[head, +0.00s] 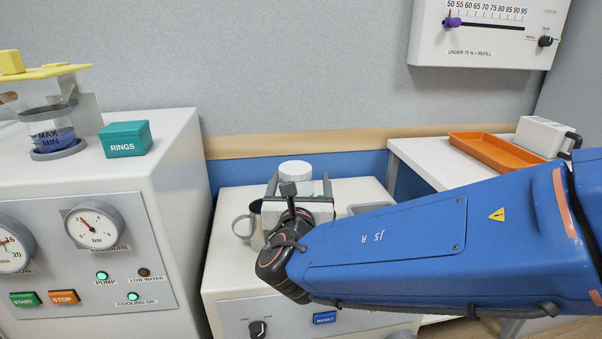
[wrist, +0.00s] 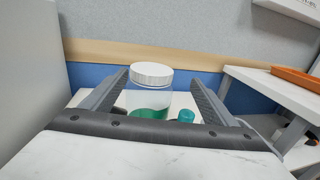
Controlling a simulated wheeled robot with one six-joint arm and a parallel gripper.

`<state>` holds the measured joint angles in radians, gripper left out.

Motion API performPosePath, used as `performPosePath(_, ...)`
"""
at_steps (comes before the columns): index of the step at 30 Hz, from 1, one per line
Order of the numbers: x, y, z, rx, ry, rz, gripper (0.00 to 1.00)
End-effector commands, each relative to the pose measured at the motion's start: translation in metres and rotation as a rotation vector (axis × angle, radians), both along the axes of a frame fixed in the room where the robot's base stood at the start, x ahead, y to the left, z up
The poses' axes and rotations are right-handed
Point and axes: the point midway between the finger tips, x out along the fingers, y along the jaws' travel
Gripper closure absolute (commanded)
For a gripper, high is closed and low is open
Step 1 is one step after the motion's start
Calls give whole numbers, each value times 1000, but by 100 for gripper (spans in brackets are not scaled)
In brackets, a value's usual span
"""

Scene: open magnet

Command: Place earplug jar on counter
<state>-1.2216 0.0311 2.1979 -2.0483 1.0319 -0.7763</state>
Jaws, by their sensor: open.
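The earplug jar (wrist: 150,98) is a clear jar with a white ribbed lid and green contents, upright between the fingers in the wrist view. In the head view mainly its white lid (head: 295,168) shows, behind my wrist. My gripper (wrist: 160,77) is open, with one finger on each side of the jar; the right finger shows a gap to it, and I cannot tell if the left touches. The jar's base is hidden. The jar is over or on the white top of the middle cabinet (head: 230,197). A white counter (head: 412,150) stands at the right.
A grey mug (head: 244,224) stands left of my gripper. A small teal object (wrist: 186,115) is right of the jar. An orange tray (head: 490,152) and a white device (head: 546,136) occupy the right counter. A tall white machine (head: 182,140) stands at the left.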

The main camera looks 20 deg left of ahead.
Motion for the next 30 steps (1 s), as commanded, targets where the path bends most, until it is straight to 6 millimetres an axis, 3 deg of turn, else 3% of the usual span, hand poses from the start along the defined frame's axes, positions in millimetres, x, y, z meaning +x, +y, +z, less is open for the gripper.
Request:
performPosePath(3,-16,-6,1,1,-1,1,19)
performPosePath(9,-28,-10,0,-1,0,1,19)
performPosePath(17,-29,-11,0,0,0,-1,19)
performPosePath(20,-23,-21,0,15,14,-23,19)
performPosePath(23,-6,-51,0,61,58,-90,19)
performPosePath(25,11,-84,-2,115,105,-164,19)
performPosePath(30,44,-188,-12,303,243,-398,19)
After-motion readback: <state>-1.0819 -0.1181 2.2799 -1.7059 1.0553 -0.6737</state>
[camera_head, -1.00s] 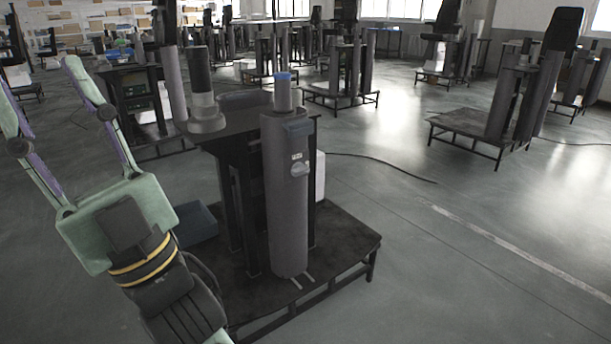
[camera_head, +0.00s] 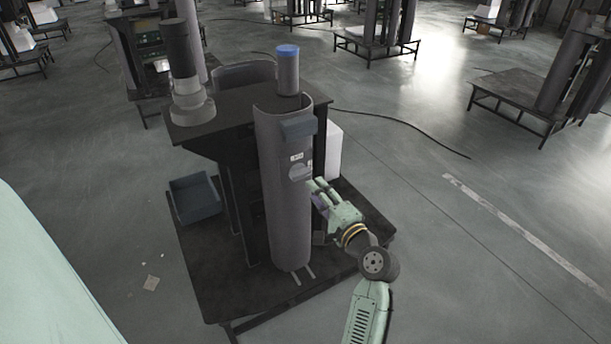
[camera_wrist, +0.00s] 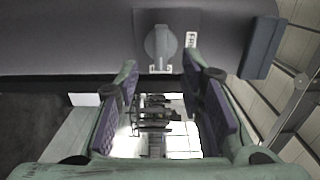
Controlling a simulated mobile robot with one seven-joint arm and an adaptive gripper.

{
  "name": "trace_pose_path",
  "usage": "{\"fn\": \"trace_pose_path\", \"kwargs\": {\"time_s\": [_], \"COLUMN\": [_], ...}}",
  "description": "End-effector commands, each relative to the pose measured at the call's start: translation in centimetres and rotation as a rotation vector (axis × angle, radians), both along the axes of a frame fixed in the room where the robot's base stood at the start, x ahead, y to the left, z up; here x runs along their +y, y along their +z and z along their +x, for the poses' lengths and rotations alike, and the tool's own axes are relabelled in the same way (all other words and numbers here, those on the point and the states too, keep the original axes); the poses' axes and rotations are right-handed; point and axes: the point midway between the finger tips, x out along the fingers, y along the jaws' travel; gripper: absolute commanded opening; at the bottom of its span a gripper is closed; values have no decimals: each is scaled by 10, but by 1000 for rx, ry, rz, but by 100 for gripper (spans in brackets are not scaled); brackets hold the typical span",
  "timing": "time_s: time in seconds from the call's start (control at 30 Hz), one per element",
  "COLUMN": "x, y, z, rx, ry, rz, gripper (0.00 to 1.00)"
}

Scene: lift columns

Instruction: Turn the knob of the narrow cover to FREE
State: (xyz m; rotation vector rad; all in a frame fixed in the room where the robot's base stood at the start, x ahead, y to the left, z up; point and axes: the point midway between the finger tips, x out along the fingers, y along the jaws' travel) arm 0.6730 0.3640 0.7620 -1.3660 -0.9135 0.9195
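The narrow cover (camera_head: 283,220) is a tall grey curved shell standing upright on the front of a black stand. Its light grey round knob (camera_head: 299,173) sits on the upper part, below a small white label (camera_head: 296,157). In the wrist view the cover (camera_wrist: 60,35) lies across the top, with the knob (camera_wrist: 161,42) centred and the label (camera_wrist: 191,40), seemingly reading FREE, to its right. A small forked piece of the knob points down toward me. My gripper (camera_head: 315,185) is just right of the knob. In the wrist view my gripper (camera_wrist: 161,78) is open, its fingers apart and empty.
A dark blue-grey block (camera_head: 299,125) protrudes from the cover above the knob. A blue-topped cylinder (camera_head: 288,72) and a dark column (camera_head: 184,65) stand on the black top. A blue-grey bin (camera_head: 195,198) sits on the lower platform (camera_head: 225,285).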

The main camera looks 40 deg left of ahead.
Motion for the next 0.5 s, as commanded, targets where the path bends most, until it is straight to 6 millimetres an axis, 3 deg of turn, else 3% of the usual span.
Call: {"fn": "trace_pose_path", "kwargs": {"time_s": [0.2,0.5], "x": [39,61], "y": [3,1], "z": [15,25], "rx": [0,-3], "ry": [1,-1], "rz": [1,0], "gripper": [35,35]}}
* * *
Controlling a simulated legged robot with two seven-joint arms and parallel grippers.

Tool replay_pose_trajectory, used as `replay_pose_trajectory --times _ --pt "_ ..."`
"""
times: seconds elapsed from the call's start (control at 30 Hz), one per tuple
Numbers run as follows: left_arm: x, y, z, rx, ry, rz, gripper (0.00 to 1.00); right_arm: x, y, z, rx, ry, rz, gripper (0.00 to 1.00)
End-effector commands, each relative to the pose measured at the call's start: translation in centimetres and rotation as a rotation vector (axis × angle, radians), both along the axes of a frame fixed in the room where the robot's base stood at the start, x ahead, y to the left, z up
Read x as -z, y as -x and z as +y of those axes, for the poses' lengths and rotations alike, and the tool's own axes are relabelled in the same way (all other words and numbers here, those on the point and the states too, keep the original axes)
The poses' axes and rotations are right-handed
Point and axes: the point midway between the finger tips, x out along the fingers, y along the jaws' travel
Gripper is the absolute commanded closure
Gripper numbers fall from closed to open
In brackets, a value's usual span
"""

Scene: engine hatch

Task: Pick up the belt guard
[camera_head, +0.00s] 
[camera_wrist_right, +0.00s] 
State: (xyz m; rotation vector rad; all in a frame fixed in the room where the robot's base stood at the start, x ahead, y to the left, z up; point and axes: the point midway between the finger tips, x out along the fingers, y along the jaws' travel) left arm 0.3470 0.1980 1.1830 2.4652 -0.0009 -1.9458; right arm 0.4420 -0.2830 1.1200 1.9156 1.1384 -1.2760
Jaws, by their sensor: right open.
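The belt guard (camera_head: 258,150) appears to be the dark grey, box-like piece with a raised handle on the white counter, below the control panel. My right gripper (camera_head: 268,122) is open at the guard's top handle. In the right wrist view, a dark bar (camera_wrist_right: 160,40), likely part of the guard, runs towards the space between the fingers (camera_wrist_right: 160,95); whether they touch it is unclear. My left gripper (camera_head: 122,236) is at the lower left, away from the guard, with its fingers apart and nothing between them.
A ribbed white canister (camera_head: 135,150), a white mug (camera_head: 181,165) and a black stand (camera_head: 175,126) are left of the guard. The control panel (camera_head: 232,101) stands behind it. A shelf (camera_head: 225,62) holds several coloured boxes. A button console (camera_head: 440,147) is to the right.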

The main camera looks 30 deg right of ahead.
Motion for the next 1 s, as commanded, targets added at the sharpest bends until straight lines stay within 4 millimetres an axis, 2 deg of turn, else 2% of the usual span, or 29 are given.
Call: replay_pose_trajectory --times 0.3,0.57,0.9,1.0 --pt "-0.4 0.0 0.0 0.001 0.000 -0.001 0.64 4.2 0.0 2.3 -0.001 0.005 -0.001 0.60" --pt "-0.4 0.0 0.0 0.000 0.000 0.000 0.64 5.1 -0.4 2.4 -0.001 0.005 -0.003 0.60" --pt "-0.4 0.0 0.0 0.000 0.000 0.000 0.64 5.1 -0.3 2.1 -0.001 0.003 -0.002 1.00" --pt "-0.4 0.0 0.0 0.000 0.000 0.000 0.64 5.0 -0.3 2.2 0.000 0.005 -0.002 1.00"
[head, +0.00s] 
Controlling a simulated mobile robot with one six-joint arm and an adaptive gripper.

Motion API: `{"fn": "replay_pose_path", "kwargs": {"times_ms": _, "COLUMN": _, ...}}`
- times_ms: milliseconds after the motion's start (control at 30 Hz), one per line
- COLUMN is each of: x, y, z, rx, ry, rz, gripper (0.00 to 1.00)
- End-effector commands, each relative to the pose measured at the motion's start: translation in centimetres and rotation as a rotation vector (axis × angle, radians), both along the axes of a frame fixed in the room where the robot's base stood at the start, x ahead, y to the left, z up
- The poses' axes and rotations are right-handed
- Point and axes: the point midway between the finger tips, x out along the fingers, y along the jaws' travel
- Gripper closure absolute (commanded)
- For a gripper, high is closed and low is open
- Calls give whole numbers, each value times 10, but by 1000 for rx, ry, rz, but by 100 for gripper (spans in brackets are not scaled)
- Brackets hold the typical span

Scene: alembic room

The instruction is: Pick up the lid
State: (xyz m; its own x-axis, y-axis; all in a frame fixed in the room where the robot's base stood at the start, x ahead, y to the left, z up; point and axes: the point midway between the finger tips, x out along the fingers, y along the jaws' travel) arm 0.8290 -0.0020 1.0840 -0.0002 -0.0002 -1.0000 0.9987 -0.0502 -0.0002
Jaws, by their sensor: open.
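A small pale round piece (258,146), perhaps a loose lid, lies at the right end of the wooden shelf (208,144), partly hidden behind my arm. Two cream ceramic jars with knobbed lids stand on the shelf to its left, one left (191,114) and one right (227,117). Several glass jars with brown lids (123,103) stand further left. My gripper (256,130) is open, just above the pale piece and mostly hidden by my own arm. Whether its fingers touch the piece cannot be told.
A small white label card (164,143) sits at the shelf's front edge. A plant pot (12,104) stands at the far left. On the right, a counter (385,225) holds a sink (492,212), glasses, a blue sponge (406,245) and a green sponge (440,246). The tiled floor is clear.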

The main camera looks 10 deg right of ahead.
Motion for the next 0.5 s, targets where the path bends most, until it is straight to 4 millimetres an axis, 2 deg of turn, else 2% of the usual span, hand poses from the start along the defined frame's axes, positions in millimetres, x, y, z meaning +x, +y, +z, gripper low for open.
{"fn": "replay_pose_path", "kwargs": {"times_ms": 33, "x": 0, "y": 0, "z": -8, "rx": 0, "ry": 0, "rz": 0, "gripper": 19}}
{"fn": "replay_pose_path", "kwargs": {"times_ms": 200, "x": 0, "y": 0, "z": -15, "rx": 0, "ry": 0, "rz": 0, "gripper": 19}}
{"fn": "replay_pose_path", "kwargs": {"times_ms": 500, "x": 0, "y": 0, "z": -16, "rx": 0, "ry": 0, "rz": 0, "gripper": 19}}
...
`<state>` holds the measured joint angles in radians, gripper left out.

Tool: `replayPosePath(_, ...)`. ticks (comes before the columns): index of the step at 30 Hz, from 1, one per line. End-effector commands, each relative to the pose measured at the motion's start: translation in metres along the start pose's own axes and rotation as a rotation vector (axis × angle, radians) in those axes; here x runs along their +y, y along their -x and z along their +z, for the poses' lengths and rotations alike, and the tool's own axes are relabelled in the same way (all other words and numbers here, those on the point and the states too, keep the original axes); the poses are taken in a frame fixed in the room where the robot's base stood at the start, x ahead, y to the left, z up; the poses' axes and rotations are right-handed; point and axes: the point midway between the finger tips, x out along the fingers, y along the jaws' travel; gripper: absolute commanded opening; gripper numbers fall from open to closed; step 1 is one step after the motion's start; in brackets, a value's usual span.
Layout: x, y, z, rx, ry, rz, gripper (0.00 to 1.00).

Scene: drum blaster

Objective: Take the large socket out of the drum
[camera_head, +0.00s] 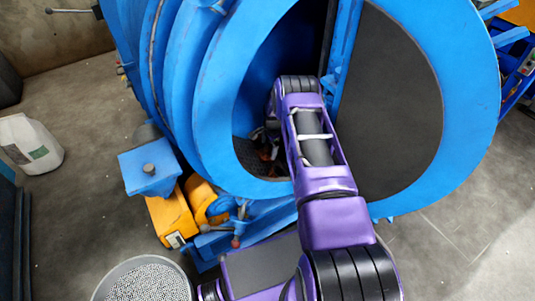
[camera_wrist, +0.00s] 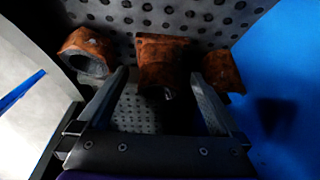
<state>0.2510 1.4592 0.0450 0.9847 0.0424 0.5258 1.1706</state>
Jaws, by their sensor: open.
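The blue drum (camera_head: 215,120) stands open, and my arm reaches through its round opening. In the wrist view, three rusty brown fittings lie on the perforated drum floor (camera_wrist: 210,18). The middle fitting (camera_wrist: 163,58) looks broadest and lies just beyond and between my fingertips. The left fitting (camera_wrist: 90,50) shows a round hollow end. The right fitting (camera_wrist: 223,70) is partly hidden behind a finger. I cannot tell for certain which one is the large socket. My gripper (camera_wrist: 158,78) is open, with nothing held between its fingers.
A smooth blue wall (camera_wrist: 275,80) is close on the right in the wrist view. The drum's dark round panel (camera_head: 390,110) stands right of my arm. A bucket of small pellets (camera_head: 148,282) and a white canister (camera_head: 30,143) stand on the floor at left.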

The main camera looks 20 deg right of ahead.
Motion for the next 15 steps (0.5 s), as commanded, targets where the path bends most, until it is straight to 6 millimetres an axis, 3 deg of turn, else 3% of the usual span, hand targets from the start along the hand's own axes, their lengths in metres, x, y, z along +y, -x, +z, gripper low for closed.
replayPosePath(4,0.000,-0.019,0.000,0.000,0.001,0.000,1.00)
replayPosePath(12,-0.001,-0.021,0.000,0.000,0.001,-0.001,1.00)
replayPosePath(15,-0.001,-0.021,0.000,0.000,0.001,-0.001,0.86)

- **Work to be completed**:
Repeat the span of lines that opens with the line holding "- Gripper closure absolute (commanded)" and closes with the line holding "State: (xyz m; its", exactly as it stands.

- **Answer to the problem**:
- Gripper closure absolute (commanded)
- For a gripper, high is closed and low is open
- Calls give whole numbers, each value times 10, but by 1000 for rx, ry, rz, but by 100 for gripper (spans in brackets are not scaled)
- Brackets hold the typical span

Scene: alembic room

The instruction is: Pick up the lid
State: (xyz m; its own x-axis, y-axis; all in a frame fixed in the room where the robot's base stood at the start, x ahead, y to the left, z up; point and axes: the point midway between the finger tips, x out along the fingers, y along the jaws' travel) arm 0.8290 -0.0020 1.0840 -0.0002 -0.0002 -1.0000 0.9987 -0.0502 -0.0002

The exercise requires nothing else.